L'offre anormalement basse dans les marchés publics #AECG
I.
Qu'est ce qu'une offre anormalement basse ?
L’article L. 2152-5 du code de la commande publique français définit l’offre anormalement basse comme celle «
dont le prix est manifestement sous-évalué et de nature à compromettre la bonne exécution du marché ».
L’acheteur public est dans l’obligation d’écarter une offre anormalement basse car celle-ci «
porte atteinte à l’égalité entre les candidats à l’attribution d’un marché public » (Conseil d'Etat, 30 mars 2017, req. n°406224).
Cependant, le rejet d’une offre comme anormalement basse doit précédée accompagnée d'une procédure préalable contradictoire.
Ainsi, lorsque l’acheteur public identifie une offre susceptible d’être qualifiée d'anormalement basse, il a
l’obligation de demander des explications au soumissionnaire.
L’article L. 2152-6 du code de la commande publique français dispose à cette effet :
«
L’acheteur met en œuvre tous moyens lui permettant de détecter les offres anormalement basses.
Lorsque une offre semble anormalement basse, l’acheteur exige que l’opérateur économique fournisse des précisions et justifications sur le montant de son offre.

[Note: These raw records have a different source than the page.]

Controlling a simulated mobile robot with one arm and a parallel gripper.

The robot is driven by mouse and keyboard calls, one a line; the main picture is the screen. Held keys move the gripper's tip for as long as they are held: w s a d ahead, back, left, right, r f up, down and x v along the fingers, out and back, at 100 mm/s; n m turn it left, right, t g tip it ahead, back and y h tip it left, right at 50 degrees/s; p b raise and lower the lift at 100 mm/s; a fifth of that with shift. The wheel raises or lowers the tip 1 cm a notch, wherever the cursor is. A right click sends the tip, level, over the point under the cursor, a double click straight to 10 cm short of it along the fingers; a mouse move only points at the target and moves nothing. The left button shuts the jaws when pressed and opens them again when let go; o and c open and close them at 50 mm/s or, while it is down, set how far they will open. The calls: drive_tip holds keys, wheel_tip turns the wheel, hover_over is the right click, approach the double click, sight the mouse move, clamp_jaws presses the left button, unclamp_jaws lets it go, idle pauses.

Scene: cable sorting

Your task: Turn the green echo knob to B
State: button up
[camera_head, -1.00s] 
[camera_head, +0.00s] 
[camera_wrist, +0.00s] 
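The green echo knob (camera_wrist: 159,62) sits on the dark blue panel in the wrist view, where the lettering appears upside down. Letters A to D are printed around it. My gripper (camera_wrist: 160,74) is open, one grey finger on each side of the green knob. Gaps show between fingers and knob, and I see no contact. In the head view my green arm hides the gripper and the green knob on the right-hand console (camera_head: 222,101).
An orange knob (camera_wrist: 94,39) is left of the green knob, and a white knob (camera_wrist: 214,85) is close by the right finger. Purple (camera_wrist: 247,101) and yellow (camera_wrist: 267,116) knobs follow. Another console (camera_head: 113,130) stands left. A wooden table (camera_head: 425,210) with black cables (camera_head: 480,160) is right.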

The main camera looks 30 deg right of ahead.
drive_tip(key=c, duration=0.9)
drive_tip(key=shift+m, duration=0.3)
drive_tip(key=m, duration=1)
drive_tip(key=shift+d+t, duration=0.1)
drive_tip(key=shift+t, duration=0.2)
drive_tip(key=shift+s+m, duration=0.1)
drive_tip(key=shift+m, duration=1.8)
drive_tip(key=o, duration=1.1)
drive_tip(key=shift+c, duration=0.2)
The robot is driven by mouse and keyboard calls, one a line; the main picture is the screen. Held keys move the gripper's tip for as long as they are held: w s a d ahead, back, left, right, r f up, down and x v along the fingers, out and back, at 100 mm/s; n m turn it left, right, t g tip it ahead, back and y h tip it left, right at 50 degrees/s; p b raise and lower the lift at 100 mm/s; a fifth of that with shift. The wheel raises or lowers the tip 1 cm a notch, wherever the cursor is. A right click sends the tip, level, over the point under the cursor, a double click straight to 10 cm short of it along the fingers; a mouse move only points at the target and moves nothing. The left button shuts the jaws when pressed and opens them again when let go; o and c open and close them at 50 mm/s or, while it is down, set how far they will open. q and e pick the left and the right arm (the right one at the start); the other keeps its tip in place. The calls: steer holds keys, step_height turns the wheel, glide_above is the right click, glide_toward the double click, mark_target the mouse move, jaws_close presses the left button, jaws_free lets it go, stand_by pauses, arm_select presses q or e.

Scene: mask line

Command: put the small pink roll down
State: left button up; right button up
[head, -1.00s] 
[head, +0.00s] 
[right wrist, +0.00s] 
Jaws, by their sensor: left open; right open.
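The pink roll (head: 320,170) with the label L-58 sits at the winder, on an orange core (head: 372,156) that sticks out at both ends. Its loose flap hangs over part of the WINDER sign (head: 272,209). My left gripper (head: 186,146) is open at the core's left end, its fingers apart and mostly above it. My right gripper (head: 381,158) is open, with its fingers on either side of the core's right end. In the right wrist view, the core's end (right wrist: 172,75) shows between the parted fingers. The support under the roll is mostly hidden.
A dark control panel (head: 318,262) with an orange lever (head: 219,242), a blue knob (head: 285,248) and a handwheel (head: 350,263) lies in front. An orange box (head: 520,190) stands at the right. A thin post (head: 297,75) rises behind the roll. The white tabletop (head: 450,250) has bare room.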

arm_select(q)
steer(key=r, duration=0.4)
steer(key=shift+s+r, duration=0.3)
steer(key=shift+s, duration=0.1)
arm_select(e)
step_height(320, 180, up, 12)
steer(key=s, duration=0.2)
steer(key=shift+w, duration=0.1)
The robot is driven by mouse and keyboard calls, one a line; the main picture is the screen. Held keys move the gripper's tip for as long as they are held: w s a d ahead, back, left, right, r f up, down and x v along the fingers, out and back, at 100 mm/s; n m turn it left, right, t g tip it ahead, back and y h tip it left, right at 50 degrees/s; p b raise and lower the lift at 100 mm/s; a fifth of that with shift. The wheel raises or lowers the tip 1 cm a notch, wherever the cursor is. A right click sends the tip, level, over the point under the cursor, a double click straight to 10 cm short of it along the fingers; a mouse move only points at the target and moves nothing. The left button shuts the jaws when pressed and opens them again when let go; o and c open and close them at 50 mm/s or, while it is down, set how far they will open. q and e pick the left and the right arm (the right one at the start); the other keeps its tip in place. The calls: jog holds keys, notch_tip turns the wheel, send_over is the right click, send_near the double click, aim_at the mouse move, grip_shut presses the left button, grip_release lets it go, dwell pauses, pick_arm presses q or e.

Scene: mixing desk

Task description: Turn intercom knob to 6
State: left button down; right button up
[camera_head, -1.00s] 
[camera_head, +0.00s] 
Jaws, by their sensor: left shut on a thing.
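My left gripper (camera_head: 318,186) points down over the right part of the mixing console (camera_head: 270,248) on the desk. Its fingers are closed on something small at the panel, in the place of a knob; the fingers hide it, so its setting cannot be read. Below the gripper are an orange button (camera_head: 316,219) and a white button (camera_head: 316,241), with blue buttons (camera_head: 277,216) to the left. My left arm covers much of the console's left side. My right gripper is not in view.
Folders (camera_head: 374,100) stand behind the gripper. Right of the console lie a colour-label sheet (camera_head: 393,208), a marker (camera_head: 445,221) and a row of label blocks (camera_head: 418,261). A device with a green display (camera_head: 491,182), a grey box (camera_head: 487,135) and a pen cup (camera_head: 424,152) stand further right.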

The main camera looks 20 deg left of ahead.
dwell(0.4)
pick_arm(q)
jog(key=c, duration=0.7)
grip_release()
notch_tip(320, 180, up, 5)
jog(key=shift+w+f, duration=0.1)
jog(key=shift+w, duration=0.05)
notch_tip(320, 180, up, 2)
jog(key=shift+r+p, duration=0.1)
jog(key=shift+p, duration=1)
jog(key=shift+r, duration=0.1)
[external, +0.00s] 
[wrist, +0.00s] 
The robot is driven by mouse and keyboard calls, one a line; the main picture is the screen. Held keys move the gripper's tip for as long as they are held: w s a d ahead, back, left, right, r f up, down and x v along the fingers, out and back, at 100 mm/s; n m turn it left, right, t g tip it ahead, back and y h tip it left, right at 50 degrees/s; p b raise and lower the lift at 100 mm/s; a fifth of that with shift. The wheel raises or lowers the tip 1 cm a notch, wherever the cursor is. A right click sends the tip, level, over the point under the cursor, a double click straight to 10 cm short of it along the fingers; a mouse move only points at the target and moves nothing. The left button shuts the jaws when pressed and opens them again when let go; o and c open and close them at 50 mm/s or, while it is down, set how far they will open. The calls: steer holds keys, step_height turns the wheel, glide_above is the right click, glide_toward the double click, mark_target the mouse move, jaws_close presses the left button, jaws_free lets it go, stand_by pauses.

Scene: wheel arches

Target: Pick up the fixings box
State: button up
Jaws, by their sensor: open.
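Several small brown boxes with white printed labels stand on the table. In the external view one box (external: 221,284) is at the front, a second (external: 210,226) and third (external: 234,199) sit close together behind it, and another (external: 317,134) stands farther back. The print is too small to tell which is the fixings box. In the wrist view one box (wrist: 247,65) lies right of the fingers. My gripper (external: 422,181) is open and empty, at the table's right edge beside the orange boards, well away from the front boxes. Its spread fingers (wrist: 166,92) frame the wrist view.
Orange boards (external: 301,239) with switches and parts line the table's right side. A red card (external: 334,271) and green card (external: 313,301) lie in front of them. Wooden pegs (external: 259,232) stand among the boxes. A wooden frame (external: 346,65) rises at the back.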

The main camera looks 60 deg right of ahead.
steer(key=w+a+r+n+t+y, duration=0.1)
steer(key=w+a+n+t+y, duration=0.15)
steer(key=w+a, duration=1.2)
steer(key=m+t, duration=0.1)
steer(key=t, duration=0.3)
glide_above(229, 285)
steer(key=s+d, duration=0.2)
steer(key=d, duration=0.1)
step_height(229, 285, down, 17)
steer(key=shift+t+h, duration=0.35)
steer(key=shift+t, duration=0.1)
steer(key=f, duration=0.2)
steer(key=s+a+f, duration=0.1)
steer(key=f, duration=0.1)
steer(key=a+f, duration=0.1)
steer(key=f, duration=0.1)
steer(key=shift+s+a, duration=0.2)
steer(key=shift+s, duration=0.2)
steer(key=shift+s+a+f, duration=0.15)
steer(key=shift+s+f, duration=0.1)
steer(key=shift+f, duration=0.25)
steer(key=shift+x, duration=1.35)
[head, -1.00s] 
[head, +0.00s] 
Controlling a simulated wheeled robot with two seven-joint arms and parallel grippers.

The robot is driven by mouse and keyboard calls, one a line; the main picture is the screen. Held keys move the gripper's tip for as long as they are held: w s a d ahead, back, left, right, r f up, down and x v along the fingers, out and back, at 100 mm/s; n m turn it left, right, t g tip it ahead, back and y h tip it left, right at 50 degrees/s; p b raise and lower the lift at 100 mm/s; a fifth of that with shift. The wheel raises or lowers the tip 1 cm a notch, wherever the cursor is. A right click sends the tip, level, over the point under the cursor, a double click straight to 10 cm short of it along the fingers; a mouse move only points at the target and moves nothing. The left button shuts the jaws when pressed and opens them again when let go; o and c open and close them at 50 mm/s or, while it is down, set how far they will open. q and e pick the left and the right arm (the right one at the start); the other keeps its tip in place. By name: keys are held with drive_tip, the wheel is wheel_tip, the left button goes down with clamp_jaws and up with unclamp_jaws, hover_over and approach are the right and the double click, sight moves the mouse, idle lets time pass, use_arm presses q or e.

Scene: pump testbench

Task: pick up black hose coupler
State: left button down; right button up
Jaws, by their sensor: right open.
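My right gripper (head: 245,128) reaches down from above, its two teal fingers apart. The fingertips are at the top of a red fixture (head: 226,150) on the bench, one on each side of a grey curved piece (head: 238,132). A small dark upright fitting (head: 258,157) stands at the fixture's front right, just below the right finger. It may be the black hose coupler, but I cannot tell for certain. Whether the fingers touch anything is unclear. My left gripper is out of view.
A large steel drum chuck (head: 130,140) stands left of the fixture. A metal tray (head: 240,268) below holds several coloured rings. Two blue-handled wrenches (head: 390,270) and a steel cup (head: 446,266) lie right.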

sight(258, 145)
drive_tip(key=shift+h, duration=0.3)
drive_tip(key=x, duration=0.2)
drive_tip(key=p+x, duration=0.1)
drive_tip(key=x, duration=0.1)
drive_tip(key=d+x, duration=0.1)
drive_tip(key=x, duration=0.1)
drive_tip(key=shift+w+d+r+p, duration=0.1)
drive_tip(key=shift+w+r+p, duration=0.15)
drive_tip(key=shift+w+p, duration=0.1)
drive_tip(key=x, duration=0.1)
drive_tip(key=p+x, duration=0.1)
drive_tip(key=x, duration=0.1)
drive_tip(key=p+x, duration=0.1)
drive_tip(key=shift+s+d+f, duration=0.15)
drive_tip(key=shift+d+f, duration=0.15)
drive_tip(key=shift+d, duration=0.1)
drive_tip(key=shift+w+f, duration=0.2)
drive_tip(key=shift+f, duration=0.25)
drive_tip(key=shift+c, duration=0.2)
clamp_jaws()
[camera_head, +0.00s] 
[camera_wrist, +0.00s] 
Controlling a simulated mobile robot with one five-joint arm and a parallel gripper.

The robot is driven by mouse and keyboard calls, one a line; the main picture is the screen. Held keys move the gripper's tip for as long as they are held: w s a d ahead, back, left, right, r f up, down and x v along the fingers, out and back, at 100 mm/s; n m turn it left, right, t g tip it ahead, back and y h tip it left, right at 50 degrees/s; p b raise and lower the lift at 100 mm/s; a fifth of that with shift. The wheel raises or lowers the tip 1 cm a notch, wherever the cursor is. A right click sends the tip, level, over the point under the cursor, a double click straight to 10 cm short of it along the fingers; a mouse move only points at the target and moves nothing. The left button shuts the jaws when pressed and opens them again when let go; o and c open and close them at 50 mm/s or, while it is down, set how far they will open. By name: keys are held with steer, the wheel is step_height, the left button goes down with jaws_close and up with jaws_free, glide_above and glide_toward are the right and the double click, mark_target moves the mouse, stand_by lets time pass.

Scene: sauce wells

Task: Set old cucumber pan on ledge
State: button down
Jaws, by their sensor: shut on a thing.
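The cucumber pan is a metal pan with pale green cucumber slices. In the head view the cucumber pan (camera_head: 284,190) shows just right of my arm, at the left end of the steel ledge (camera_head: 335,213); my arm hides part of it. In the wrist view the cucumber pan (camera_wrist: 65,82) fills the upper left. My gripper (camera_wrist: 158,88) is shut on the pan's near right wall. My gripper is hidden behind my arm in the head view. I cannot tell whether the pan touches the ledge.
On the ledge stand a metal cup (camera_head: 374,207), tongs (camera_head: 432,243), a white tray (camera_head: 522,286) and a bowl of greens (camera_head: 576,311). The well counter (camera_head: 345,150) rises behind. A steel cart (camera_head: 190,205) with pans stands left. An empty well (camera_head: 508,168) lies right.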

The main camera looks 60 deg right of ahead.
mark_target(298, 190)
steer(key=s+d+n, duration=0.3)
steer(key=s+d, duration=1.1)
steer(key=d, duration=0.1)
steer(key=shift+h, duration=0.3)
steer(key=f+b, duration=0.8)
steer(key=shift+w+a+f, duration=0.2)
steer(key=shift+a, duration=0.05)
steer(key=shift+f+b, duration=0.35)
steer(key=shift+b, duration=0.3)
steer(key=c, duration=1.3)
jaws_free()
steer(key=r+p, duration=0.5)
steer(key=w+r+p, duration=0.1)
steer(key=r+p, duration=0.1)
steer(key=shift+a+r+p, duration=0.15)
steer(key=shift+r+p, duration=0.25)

Si, après vérification des justifications fournies par l’opérateur économique, l’acheteur établit que l’offre est anormalement basse, il la rejette dans des conditions prévues par décret en Conseil d’Etat.
»
Dans le cadre de la procédure contradictoire préalable, "l'acheteur exige que le soumissionnaire justifie le prix ou les coûts proposés dans son offre lorsque celle-ci semble anormalement basse eu égard aux travaux, fournitures ou services, y compris pour la part du marché qu'il envisage de sous-traiter."
(Article R. 2152-3 du code de la commande publique français).
Répondre à la demande d’explications de l’acheteur public est donc
essentiel,
car
le juge administratif considère qu’une absence de précision de la part du soumissionnaire justifie l’éviction de son offre (CE, 30 mars 2017, n°406224).
La qualification d'offre anormalement basse peut également concerner le
montant de la sous-traitance comprise dans l’offre.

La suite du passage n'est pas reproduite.